(344a) Valorization of End-of-Life Tires Using Microwave Technology: 6PPD Extraction & Conversion

Every year, billions of tires are sent to scrap yards worldwide, where they are either landfilled, milled to smaller particles, or used as fuel for rotary kilns. The tire antioxidant and antiozonant, N-(1,3-dimethyl butyl)-N'-phenyl-1,4-benzenediamine (6PPD) was recently shown to cause acute mortality in aquatic life in the ng/L concentration range. Thus, current end-of-life (EOL) tire management strategies are dangerous for the environment, and different valorization strategies are needed. A critical step in the overall valorization strategy is the removal of 6PPD from EOL tires to ensure it does not leach into the environment. Additionally, legislation will soon outlaw the incorporation of 6PPD in new tires. Future valorization will be needed to be powered by renewable energy to meet decarbonization goals. Microwave (MW) assisted heating is an attractive technology for this application as the carbon black inherent to EOL tires is an excellent microwave energy absorber and can enable fast heating. We investigate solvent-based extraction of 6PPD from waste tires, its subsequent conversion into value-added products, and the pyrolysis of crumb rubber, all under MW-assisted heating.

The solvent screening was first carried out in batch mode under MW heating to determine which solvent is most efficient at extracting 6PPD from waste tires. The MW extraction was subsequently scaled up to a continuous flow system where high volumes of crumb rubber could be extracted. Temperature measurements were carried out down the length of the reactor and on the reactor wall at various power levels in a static bed and under gas and solvent flow. Temperature models were derived to relate power level to the temperature within the rubber phase.

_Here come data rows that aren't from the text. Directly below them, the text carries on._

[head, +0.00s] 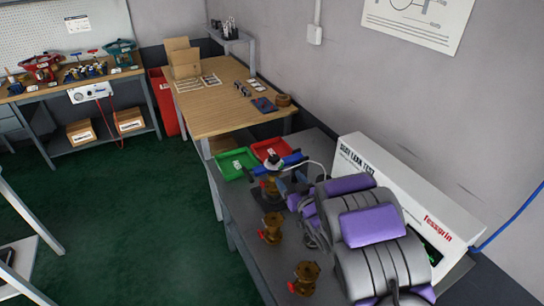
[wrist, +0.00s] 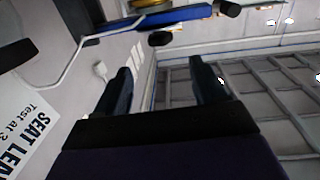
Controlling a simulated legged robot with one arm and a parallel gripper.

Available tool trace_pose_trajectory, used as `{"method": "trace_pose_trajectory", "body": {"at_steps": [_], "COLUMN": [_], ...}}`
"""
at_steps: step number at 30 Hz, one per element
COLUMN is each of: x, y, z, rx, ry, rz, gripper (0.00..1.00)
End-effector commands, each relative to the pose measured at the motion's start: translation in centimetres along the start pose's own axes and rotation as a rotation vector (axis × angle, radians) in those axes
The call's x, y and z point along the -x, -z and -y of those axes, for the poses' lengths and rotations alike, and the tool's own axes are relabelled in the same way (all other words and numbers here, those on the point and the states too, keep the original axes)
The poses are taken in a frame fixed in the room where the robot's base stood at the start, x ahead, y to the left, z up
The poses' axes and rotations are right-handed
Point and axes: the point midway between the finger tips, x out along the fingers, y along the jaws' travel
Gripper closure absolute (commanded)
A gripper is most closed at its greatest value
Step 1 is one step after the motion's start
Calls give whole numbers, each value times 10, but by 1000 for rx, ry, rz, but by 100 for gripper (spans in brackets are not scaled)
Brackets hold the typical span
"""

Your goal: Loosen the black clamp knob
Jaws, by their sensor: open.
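A brass valve (head: 271,190) with a blue bracket (head: 290,161) and a black-and-white top stands on the grey bench. In the wrist view a blue bar (wrist: 150,20) crosses the top of the picture, with a small black knob-like part (wrist: 160,39) just under it and a black cylinder (wrist: 230,8) at its right end. I cannot tell which black part is the clamp knob. My gripper (wrist: 160,78) is open and empty, its two dark fingers apart and pointing toward the bar without touching it. In the head view my arm hides part of the bench beside the valve.
Two more brass valves (head: 270,228) (head: 305,278) stand along the bench's front. A green tray (head: 237,164) and a red tray (head: 271,150) lie behind. A white seat leak test box (head: 375,180) stands along the wall. A wooden table (head: 215,110) adjoins the bench.

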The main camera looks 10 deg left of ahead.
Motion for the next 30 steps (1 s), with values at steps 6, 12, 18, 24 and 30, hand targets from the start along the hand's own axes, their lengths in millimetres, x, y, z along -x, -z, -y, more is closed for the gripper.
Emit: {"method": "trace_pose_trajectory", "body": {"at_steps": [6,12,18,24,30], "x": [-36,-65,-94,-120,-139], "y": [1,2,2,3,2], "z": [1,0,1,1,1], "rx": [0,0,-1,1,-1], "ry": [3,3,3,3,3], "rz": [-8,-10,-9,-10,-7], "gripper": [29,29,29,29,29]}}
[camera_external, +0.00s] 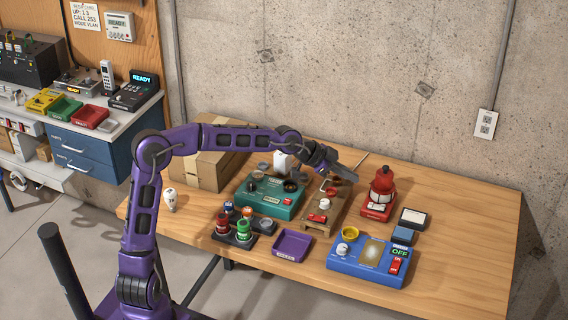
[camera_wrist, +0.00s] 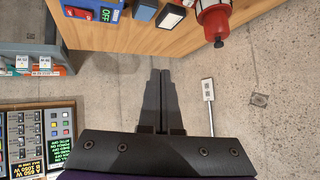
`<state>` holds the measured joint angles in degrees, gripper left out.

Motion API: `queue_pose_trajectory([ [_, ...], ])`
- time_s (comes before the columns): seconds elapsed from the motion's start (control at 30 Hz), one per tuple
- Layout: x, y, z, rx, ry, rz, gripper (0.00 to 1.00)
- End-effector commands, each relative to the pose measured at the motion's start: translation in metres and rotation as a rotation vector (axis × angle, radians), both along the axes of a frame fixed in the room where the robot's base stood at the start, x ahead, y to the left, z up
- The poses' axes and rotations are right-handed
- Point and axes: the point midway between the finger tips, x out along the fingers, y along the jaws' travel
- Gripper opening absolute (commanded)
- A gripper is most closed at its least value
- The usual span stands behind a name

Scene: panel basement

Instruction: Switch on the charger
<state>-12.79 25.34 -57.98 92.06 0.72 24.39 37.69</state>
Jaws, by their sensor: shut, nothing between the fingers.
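A blue box (camera_external: 365,277) sits at the front right of the wooden table, with a white knob, a yellow ring, a tan panel, a display (camera_external: 401,251) reading OFF and a red switch (camera_external: 395,266). Part of it with OFF shows at the top of the wrist view (camera_wrist: 88,12). A green box (camera_external: 270,197) with dark knobs stands further left. I cannot read which unit is labelled charger. My gripper (camera_external: 346,173) is shut and empty above the table's rear middle, up and left of the blue box. Its fingers (camera_wrist: 160,88) lie together in the wrist view.
A wooden stand (camera_external: 321,218) with a red switch is below my gripper. A red lantern-like thing (camera_external: 381,190) stands to the right. A purple tray (camera_external: 292,246) and a cardboard box (camera_external: 198,170) are left. The table's right end is clear.

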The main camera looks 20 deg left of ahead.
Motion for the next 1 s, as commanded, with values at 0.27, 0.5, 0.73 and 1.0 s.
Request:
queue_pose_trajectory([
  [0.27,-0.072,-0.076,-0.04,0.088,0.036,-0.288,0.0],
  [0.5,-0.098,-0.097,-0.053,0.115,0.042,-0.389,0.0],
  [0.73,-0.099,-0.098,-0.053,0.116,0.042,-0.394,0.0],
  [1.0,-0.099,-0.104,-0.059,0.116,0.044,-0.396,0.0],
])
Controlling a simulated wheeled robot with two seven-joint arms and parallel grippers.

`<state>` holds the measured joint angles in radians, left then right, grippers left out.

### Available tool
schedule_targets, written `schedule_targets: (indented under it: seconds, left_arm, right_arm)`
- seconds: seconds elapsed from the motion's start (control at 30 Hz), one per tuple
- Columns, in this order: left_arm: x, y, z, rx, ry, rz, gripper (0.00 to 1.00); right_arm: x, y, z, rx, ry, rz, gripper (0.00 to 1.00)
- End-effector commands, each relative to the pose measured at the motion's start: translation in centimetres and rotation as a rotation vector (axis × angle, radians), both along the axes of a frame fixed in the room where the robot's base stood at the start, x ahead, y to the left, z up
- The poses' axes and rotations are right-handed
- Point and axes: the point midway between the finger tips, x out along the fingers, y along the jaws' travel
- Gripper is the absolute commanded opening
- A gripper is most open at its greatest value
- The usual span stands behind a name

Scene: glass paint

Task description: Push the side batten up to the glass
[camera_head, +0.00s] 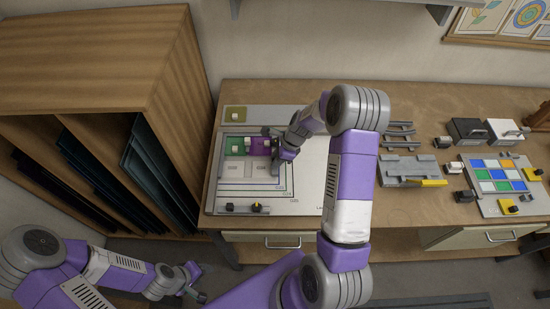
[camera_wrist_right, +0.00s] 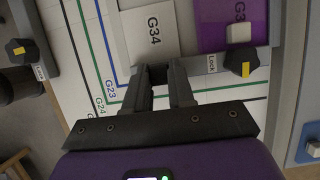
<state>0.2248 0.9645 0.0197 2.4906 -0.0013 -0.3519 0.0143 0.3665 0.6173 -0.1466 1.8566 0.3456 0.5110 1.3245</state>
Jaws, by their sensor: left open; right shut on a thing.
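The white layout board (camera_head: 310,180) lies on the bench with a green glass pane (camera_head: 234,147) and a purple glass pane (camera_head: 260,146) in a grey frame. In the right wrist view the purple pane (camera_wrist_right: 215,35) sits beside a pale card marked G34 (camera_wrist_right: 152,35). The grey side batten (camera_wrist_right: 200,72) runs along their near edge, with a black-and-yellow lock knob (camera_wrist_right: 240,60). My right gripper (camera_wrist_right: 165,72) is shut at the batten; its fingertips partly hide the grip point. It also shows over the board (camera_head: 277,148). My left gripper (camera_head: 194,284) is open, low and away from the bench.
A wooden rack (camera_head: 100,75) with dark sheets stands at the left. Grey tools (camera_head: 405,168), dark and white blocks (camera_head: 467,130) and a coloured-glass panel (camera_head: 500,180) lie to the right. Another knobbed batten (camera_head: 242,208) lies along the board's front edge.

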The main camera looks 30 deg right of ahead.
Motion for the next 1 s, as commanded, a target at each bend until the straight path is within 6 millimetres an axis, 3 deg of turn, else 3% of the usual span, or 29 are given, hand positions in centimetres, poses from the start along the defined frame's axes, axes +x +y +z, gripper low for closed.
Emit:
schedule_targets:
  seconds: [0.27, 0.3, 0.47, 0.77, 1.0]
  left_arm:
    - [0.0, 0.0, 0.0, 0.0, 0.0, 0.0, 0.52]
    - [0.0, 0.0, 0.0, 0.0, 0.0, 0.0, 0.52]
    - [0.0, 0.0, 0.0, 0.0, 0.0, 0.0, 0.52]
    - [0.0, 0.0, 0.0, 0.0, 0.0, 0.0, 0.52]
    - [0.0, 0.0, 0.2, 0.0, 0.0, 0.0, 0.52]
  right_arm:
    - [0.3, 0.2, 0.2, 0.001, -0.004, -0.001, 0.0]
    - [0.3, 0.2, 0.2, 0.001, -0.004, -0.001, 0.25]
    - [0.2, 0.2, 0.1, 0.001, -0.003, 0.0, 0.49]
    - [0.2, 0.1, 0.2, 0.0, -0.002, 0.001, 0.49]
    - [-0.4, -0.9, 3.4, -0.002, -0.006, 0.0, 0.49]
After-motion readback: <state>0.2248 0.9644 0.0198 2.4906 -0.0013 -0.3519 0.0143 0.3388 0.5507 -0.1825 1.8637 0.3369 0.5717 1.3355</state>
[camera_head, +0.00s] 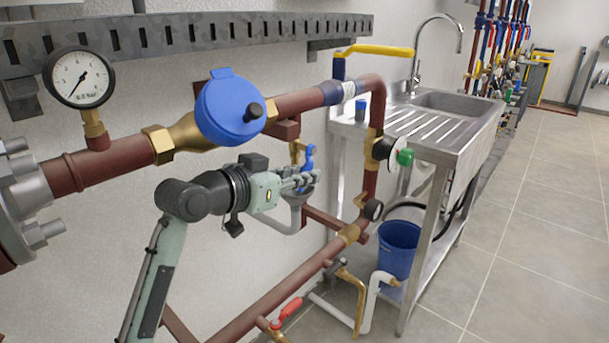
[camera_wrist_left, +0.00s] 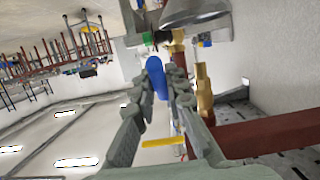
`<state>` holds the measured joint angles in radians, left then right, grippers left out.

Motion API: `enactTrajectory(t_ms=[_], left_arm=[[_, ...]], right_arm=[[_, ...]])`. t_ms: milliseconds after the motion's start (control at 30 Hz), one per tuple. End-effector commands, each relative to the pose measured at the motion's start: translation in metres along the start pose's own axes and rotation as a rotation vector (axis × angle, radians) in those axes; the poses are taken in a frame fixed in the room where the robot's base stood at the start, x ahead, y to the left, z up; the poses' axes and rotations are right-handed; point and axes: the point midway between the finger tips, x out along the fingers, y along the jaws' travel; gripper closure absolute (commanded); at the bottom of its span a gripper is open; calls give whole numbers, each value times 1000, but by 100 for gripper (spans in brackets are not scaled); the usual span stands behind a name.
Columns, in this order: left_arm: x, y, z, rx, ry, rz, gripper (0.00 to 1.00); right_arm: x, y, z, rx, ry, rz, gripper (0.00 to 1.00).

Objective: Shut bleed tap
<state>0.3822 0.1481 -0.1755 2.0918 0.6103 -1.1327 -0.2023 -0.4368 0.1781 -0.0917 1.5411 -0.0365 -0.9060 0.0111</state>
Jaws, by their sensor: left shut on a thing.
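The bleed tap is a small brass tap with a blue handle (camera_head: 308,157), hanging below the brown pipe in the head view. My left gripper (camera_head: 303,181) is at this handle, its fingers in front of the lower part of the tap. In the left wrist view the blue handle (camera_wrist_left: 156,76) lies between the two fingers of my left gripper (camera_wrist_left: 152,100), which is shut on it. The brass tap body (camera_wrist_left: 204,98) stands beside the fingers there. The fingers hide part of the handle and the tap's outlet. My right gripper is not in view.
A grey funnel with a drain pipe (camera_head: 283,224) is just under my gripper. A large blue-capped brass fitting (camera_head: 228,107) and a pressure gauge (camera_head: 79,78) are up left. Brown pipe (camera_head: 373,140), a green knob (camera_head: 405,157) and a steel sink (camera_head: 452,105) stand right.

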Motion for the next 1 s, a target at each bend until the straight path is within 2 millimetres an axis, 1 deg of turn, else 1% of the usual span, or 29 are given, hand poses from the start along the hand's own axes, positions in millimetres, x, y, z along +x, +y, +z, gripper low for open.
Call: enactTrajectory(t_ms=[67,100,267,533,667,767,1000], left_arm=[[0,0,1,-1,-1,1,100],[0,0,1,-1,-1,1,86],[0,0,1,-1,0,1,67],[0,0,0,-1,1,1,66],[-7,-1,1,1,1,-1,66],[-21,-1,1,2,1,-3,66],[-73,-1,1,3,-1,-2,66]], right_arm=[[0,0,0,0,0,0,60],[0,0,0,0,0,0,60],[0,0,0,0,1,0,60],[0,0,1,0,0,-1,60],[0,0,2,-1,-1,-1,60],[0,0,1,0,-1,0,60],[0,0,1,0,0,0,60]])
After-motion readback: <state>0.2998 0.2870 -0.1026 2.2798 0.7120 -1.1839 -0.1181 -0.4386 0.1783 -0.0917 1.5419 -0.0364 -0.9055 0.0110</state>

After extraction, 6PPD and the extracted crumb rubber were subsequently upgraded. 6PPD was catalytically converted into cyclohexane. The condensed product mixture from the reactor effluent contained various aromatic and terpene products. The carbon black remaining in the solid phase was characterized. Our work presents strategies for the full valorization of the tires while providing mechanistic insights.